Da sinistra, finora, non c’è stato alcun coro di biasimo rispetto a quanto successo due giorni fa.
«Peggio, hanno cercato pretesti, davvero ridicoli e surreali, per ribaltare le accuse, arrampicandosi sugli specchi. Lei ha citato la Schlein, potrei aggiungere la Appendino che ha definito il governo "prepotente e arrogante", Saviano che mi ha dato della provocatrice… Devo continuare?».
Tra le poche eccezioni, a sinistra, quella del sindaco di Torino, Stefano Lo Russo, che le ha espresso solidarietà.
«L’ho apprezzato e l’ho invitato a organizzare una nuova presentazione, insieme, nella sua città. Per un confronto davvero libero. Spero che accolga l’idea».
Come mai la sinistra pretende sempre di dare lezioni di democrazia agli altri?

]«Ormai è un dato di fatto che gli attacchi alla libertà di espressione vengono da sinistra, e cioè proprio da quella parte politica che si professa paladina dei diritti, ma ha problemi a rispettare la libertà di chi la pensa diversamente. Gli episodi di intolleranza sono tanti, recenti e meno recenti: penso per esempio a quando si impedì a Papa Ratzinger di parlare all’università di Roma. Soprattutto, a differenza di quanto accade a destra, quando a sinistra si verificano episodi di questo tipo, non scattano gli anticorpi ma la difesa d’ufficio degli amici, di chi fa parte del proprio schieramento e del proprio ambiente. È successo anche stavolta».
Che giudizio dà, infine, della fiera della fertilità «Wish for a baby», che si è tenuta a Milano questo fine settimana?
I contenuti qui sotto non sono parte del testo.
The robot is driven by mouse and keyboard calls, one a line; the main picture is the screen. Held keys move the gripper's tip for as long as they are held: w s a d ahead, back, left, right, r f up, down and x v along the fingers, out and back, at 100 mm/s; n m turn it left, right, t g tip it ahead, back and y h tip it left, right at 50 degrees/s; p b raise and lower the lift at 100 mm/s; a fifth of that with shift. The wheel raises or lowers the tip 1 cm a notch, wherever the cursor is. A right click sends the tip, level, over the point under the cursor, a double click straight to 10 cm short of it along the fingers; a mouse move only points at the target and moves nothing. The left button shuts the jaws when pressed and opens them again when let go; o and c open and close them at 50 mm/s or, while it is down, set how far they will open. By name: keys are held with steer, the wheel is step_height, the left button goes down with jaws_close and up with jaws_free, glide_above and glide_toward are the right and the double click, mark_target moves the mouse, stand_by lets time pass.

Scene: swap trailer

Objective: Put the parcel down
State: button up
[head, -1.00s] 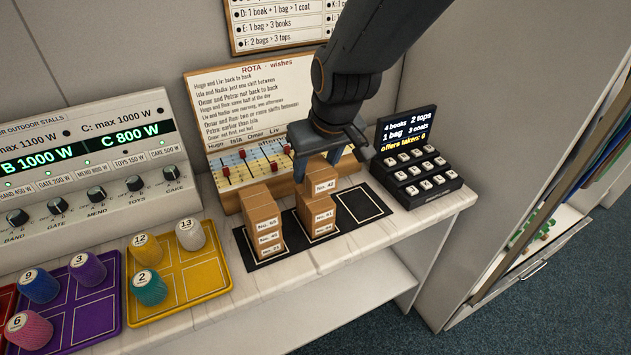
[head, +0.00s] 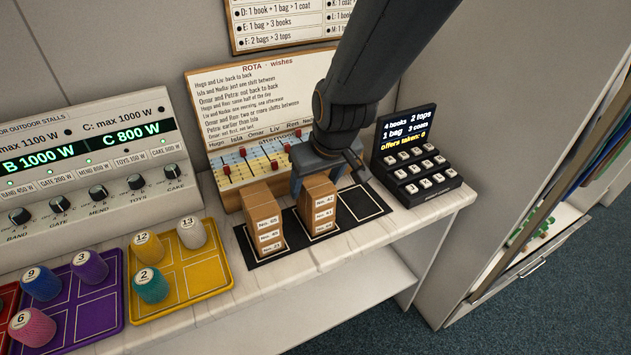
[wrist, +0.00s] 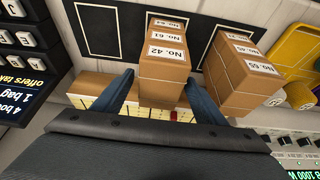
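The parcel labelled No. 42 (head: 320,193) is a brown box resting on top of the middle stack, above two other parcels (head: 323,219). My gripper (head: 328,178) is down at the stack, behind and around its top. In the wrist view, parcel No. 42 (wrist: 162,82) lies between my two blue fingers (wrist: 160,95), with narrow gaps showing at its sides. The fingers look open. The stack stands on the middle marked space of a black mat (head: 362,204). The mat's right space is empty. Part of the far finger is hidden.
Another parcel stack (head: 264,222) stands close at the left on the mat. A black keypad with a display (head: 415,160) is at the right. The rota board with sliders (head: 235,110) is just behind.

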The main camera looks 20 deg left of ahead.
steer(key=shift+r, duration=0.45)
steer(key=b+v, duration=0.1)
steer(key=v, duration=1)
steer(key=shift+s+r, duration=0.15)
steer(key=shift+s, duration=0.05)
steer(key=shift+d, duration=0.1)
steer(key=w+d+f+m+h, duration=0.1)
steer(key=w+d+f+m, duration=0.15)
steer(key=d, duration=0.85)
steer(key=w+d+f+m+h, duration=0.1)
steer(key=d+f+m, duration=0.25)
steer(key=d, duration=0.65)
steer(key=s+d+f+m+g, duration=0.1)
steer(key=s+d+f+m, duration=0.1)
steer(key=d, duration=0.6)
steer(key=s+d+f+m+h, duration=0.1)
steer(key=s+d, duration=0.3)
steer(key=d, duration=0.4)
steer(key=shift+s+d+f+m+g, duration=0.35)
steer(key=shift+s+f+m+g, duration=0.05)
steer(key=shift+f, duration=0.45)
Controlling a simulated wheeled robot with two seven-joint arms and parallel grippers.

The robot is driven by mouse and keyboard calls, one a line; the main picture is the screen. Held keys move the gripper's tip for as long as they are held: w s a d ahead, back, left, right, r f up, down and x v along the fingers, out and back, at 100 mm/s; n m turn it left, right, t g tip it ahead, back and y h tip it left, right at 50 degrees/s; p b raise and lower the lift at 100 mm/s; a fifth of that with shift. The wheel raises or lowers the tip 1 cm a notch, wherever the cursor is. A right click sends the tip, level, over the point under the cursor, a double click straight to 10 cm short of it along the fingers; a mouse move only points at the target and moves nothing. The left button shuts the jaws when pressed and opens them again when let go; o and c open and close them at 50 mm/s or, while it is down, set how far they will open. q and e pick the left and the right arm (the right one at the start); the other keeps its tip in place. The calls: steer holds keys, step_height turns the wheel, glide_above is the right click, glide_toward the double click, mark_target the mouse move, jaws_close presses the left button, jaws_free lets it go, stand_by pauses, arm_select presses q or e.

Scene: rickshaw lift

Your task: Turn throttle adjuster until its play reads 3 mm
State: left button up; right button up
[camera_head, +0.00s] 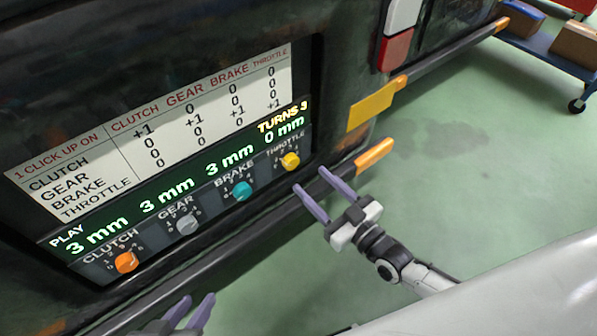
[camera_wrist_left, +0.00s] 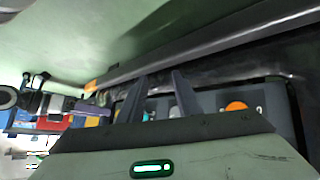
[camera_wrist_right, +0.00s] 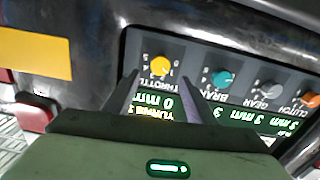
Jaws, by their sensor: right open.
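The yellow throttle adjuster (camera_head: 290,160) is the rightmost knob on the panel, and its play reads 0 mm. It also shows in the right wrist view (camera_wrist_right: 160,66), just beyond my fingers. "TURNS 3" stands above that reading. My right gripper (camera_head: 310,178) is open and empty, its fingertips just below and right of the yellow knob, apart from it. My left gripper (camera_head: 200,296) is open and empty at the bottom of the head view, below the panel. Clutch, gear and brake each read 3 mm.
The orange clutch knob (camera_head: 127,262), grey gear knob (camera_head: 187,224) and teal brake knob (camera_head: 241,191) sit left of the yellow one. A white chart (camera_head: 150,130) of click effects is above. A dark bar (camera_head: 210,262) runs below the panel.

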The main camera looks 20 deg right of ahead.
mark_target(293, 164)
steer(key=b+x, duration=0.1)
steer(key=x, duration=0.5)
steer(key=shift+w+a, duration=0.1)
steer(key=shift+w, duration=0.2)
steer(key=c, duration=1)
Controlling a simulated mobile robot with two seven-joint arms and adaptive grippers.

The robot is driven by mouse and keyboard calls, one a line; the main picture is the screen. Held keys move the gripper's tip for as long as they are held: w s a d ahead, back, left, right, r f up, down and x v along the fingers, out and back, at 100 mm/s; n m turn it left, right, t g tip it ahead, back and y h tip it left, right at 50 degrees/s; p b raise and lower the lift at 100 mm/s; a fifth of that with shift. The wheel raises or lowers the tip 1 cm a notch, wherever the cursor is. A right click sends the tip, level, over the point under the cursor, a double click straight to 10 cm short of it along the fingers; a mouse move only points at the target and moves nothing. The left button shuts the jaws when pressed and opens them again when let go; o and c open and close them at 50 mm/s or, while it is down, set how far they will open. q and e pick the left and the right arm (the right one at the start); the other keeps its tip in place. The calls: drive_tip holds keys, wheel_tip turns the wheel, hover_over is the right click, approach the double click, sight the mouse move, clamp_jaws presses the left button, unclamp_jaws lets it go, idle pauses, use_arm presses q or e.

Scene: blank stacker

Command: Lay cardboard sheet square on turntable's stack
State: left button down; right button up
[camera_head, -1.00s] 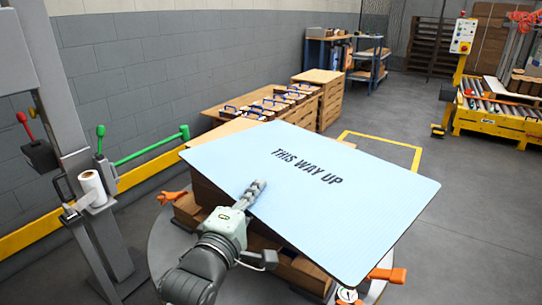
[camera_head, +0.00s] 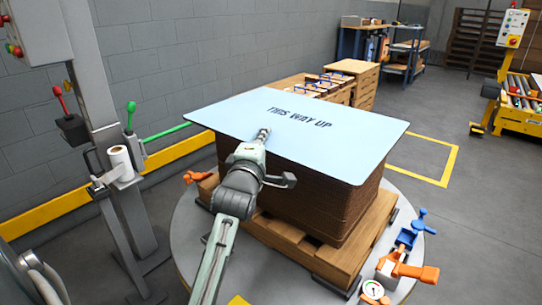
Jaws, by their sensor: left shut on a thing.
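A pale blue sheet (camera_head: 290,121) printed "THIS WAY UP" lies nearly level over a tall brown stack (camera_head: 305,205). The stack sits on a wooden pallet (camera_head: 322,255) on the round grey turntable (camera_head: 190,240). The sheet hides the stack's top, and its left corner reaches well past the stack. I cannot tell whether the sheet touches the stack or hovers just above it. My left gripper (camera_head: 262,137) is shut on the sheet's near edge, left of its middle. My right gripper is out of view.
Orange clamps (camera_head: 415,272) (camera_head: 197,177), a blue clamp (camera_head: 408,236) and a dial gauge (camera_head: 373,290) are at the turntable's rim. A grey post with levers and a white roll (camera_head: 121,162) stands left. Wooden crates (camera_head: 350,80) are behind.

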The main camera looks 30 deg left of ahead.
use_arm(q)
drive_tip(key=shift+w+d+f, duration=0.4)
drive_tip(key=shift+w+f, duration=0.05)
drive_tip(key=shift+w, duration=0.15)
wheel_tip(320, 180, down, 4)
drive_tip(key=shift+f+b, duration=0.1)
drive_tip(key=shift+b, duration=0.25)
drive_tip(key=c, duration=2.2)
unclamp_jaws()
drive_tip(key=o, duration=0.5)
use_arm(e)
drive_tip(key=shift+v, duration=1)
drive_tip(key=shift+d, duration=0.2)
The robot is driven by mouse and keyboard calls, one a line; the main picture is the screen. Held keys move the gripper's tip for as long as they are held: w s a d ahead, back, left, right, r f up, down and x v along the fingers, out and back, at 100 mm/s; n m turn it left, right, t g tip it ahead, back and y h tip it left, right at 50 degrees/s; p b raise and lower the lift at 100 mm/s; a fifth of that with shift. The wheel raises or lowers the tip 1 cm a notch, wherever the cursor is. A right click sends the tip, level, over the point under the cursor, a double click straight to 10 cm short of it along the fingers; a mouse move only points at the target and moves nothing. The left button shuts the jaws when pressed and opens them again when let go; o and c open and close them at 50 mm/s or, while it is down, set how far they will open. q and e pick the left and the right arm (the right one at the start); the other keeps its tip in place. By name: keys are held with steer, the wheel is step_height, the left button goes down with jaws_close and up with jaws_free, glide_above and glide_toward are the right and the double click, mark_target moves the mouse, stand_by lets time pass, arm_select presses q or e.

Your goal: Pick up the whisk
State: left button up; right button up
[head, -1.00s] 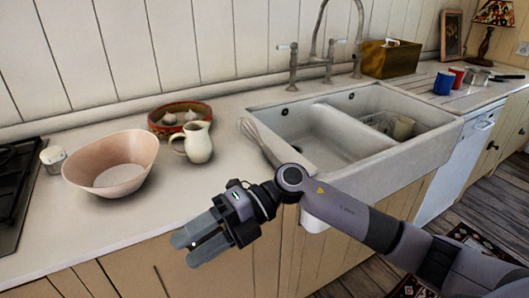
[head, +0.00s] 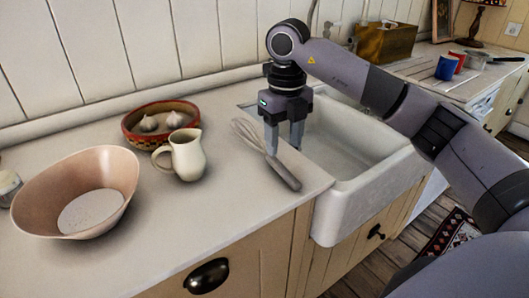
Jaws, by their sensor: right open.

«Da un po’ di tempo ci si sta assuefacendo all’idea che la genitorialità, la maternità, i bambini, i corpi delle donne, possano essere trattati come merce, scambiati dietro compenso, regolati da contratti e dalla legge della domanda e dell'offerta. Mentre quelle ragazze contestavano me, a Milano contro la fiera manifestavano le femministe consapevoli del pericolo di questa deriva. Alle mie contestatrici, che parlavano di libertà delle donne e di controllo sul corpo femminile, ho proposto di lottare insieme contro l’utero in affitto. Hanno opposto un secco rifiuto. È questa contraddizione insanabile che il nuovo mercato della genitorialità incarna, e che noi vogliamo spezzare».